DETAILED DESCRIPTION OF CERTAIN EMBODIMENTS
[0059] It has been recognised here that there are a number of
reasons why it may be required or desired that a PBX have multiple
links/connections to a VoIP service provider network. For example,
an IP-PBX that supports IP/SIP for VoIP calls, and can therefore
register directly with VoIP service provider network, may require
multiple connections/links (e.g. multiple IP connections each
having a different IP address and/or port number) to the VoIP
service provider network (e.g. such that the IP-PBX has multiple
interface cards for connecting to the network) in order to support
redundancy.
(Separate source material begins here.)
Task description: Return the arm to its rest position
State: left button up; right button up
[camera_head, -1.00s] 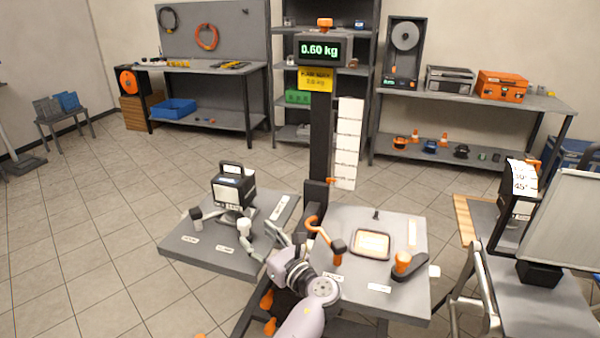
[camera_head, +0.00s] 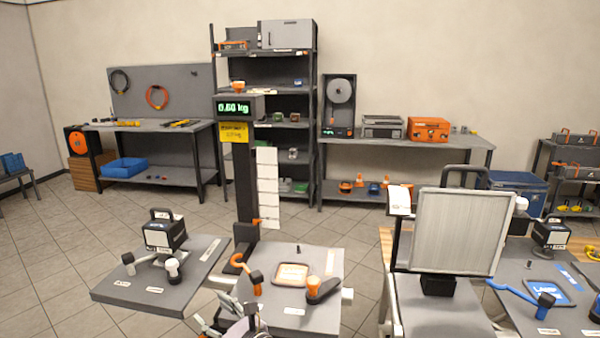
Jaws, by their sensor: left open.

FIG. 2 illustrates schematically an IP-PBX having
multiple connections/links to a VoIP service provide network
provided by an IMS.
[0060] With regards to circuit switched PBXs (e.g. that support
E1/T1/BRI links), a CS PBX can connect to a VoIP service provider
network by way of an Integrated Access Device (IAD) that interworks
between TDM circuit switching and SIP. For example, TISPAN defines
a Customer Network Gateway (CNG) that provides IAD functionality
for a NGCN/PBX. In such circumstances, there are a number of
reasons why more than one IAD may be required in order to connect
the CS PBX to a VoIP service provider network. For example, more
than one IAD will be required if an individual IAD does not have a
sufficient number of interfaces to support all of the trunk
interfaces (e.g. a number of E1, T1 or BRI links) of the CS PBX. In
addition, more than one IAD may be desired in order to provide
robustness, such that if one of the IADs fails, the CS PBX can
still connect to the VoIP service provider network. Furthermore,
the use of more than one IAD provides for increased link capacity.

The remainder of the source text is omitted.